Langsung ke konten

Langsung ke daftar isi

Apakah Ada Solusinya?

Apakah Ada Solusinya?

Apakah Ada Solusinya?

APA yang seharusnya Anda lakukan terhadap barang yang tidak diinginkan lagi? ”Buang saja” tampaknya adalah jawaban yang gampang dan jelas. Namun, membuang sampah tidak selalu segampang itu. Buang ke mana? Sebuah asosiasi lingkungan hidup Italia memperkirakan bahwa sebuah botol beling yang dibuang ke laut membutuhkan waktu 1.000 tahun untuk terurai. Sebaliknya, tisu kertas akan terurai hanya dalam waktu tiga bulan. Puntung rokok akan mencemari laut hingga 5 tahun; kantong plastik, 10 hingga 20 tahun; barang-barang nilon, 30 hingga 40 tahun; kaleng, 500 tahun; dan polistirena, 1.000 tahun.

Jumlah sampah demikian telah meningkat secara pesat. Dewasa ini, dunia perdagangan menjual banyak sekali barang, dan dunia periklanan ingin kita percaya bahwa kita membutuhkan semua barang itu. Surat kabar Inggris The Guardian mengatakan dengan lugas, ”Para pengiklan membantu kita memenuhi kebutuhan yang tidak pernah terlintas dalam benak kita.” Ya, kita digoda untuk membeli barang terkini yang tersedia di pasaran, kalau tidak, kita akan kehilangan kesempatan untuk merasakan barang baru. Dan, tentu saja, dalam istilah dunia periklanan, ”baru” berarti ”lebih baik dan lebih unggul”, sementara ”lama” berarti ”lebih jelek dan ketinggalan zaman”.

Oleh karena itu, kita sering kali didesak untuk membeli barang baru sebaliknya daripada memperbaiki barang lama. Katanya, mengganti barang lama akan lebih praktis dan ekonomis daripada memperbaikinya. Kadang-kadang, hal itu benar. Akan tetapi, membuang barang lama dan menggantinya dengan yang baru sering kali menghabiskan uang dan tidak perlu.

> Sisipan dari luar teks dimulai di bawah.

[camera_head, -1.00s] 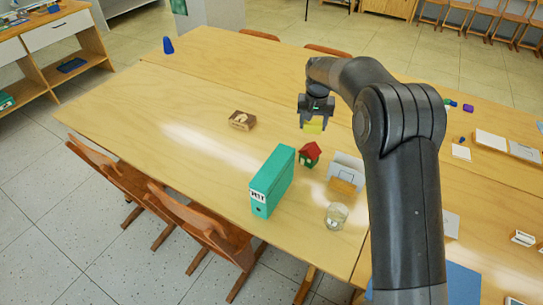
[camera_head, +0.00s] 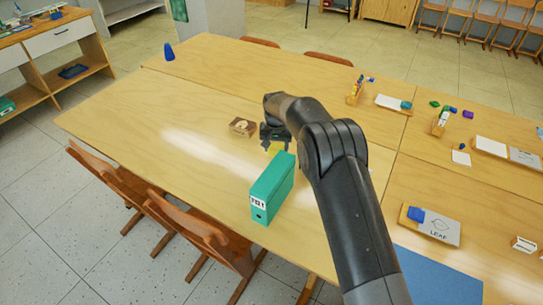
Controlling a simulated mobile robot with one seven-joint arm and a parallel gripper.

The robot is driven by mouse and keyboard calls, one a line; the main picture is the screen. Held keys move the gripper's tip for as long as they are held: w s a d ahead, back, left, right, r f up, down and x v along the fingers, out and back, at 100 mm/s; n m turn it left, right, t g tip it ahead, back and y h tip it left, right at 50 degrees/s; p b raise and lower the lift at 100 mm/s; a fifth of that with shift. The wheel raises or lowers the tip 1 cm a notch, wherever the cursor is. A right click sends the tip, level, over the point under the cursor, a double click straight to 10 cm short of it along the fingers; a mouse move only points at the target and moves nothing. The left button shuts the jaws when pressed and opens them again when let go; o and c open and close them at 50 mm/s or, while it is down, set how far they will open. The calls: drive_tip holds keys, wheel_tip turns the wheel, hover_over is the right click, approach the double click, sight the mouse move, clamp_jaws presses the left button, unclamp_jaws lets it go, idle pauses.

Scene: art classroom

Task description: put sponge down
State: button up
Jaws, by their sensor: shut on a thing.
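The yellow sponge (camera_head: 277,147) is held in my gripper (camera_head: 275,143), low over the middle of the light wooden table (camera_head: 140,103). My gripper is shut on it, pointing down. Only part of the sponge shows beneath the fingers, and I cannot tell whether it touches the tabletop. A small brown box (camera_head: 242,127) with a pale picture lies just left of my gripper. A teal binder (camera_head: 272,189) stands upright just in front of it.
My arm hides the table part right of the binder. A blue object (camera_head: 168,52) stands at the far left corner. The table's left part is clear. Wooden chairs (camera_head: 205,230) stand along the front edge.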

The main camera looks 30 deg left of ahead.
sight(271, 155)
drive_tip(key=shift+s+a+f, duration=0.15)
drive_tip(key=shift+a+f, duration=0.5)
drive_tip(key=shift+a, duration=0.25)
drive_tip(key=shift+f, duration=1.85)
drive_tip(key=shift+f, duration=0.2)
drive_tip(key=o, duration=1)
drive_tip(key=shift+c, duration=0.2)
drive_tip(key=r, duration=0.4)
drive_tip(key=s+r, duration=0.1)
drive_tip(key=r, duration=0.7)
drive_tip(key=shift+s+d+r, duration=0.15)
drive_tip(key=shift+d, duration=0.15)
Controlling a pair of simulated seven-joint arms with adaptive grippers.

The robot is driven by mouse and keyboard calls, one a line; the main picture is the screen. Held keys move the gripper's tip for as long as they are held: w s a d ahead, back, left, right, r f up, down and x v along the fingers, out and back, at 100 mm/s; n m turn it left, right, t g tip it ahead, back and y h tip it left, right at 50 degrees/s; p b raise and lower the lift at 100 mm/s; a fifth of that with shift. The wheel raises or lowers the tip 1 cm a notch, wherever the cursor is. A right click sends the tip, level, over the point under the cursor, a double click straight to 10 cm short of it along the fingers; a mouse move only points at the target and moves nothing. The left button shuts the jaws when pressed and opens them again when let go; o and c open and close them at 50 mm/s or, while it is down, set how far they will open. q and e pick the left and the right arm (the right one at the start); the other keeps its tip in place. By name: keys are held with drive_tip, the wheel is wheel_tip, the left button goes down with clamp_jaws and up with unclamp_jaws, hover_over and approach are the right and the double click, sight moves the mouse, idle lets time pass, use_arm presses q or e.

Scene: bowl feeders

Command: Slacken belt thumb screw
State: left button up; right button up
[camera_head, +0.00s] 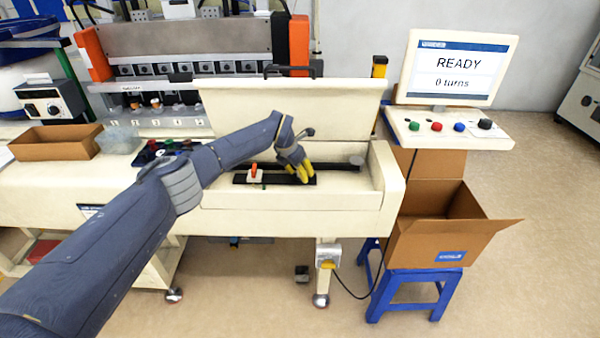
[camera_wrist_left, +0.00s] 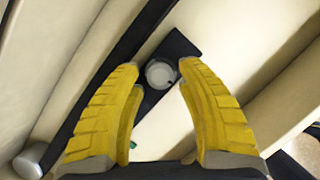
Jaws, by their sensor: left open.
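The thumb screw is a round, light grey knob (camera_wrist_left: 161,74) on a dark plate (camera_wrist_left: 180,45) in the left wrist view. My left gripper (camera_head: 301,176) is open, its yellow fingers on either side of the knob, with a gap visible on each side. I cannot tell how far above the plate the fingertips are. In the head view the gripper points down over the right part of the dark plate (camera_head: 245,179) and hides the knob. A long black belt strip (camera_head: 335,167) runs behind it. My right gripper is out of view.
An orange-topped lever (camera_head: 254,170) stands left of the gripper. A grey roller end (camera_head: 356,159) sits to the right. The raised cream lid (camera_head: 345,105) stands behind. A monitor (camera_head: 455,70) reads "READY, 0 turns". An open cardboard box (camera_head: 440,235) is at right.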

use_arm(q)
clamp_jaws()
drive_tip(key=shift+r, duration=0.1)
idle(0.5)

Banyak produk sekarang dirancang untuk dibuang. Barang-barang itu mungkin sulit diperbaiki​—hal yang harus diingat sewaktu membeli barang. Sebuah majalah konsumen di Jerman berkomentar, ”Jangka pakai produk-produk barang semakin pendek saja. Apa yang belum lama ini menjadi tren, sekarang sudah ketinggalan zaman dan sering kali berakhir di tempat sampah. Karenanya, setiap hari selalu ada bahan mentah berharga yang menjadi sampah tak bernilai!”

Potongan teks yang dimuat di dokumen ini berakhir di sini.